▶ Your objective: Repeat verbatim only the lines from the one with "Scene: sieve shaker" through the one with "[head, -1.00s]", both ends kept. Pictures stay out.

▶ Source data:

>>>>>

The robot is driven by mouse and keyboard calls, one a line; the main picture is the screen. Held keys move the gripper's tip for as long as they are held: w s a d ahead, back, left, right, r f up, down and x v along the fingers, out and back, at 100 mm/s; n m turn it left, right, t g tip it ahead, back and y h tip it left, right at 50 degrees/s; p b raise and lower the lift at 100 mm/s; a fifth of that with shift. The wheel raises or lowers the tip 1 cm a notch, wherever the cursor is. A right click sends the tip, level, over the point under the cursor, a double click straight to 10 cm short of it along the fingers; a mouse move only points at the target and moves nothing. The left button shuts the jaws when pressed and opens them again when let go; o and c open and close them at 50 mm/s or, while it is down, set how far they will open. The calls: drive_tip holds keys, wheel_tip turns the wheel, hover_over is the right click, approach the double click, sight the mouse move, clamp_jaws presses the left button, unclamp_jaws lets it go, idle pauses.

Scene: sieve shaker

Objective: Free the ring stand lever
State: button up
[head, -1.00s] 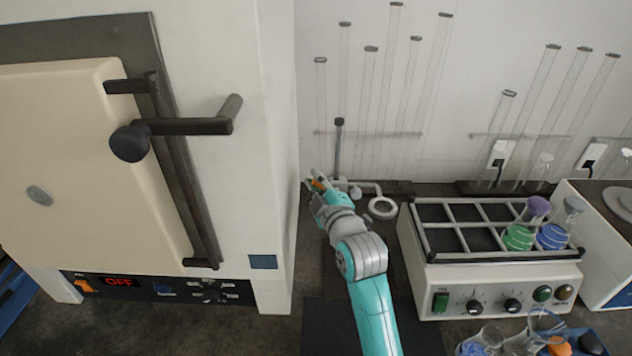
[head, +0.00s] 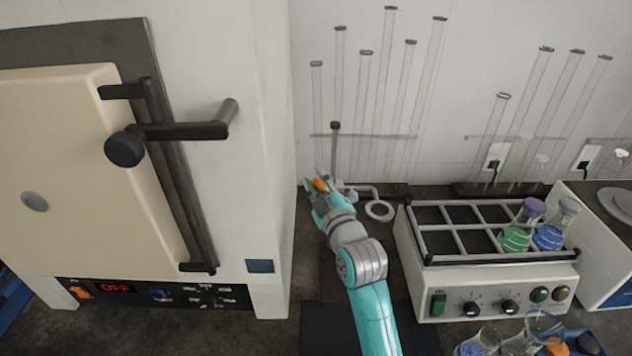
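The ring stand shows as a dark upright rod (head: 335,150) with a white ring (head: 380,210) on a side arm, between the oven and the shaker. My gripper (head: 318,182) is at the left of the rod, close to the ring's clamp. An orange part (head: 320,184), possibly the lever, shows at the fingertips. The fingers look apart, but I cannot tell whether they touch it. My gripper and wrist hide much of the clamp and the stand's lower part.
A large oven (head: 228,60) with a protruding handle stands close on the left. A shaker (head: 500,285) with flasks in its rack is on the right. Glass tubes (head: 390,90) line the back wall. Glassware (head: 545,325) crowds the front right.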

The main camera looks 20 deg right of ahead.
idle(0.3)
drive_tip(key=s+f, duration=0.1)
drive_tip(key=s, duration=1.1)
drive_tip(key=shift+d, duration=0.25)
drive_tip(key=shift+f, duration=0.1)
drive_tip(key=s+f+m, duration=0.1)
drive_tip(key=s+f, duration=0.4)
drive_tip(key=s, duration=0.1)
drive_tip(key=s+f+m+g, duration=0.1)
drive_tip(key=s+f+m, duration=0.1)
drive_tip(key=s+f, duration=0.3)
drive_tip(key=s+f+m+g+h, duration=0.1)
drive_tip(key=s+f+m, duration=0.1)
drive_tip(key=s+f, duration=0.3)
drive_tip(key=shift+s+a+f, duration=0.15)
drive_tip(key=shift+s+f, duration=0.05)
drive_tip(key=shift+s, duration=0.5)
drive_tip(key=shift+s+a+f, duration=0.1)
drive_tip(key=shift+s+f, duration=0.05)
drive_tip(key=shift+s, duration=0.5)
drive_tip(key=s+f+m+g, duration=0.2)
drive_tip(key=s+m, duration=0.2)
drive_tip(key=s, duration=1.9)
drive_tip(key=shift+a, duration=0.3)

<<<<<

▶ Answer below:
Scene: sieve shaker

Objective: Free the ring stand lever
State: button up
[head, -1.00s] 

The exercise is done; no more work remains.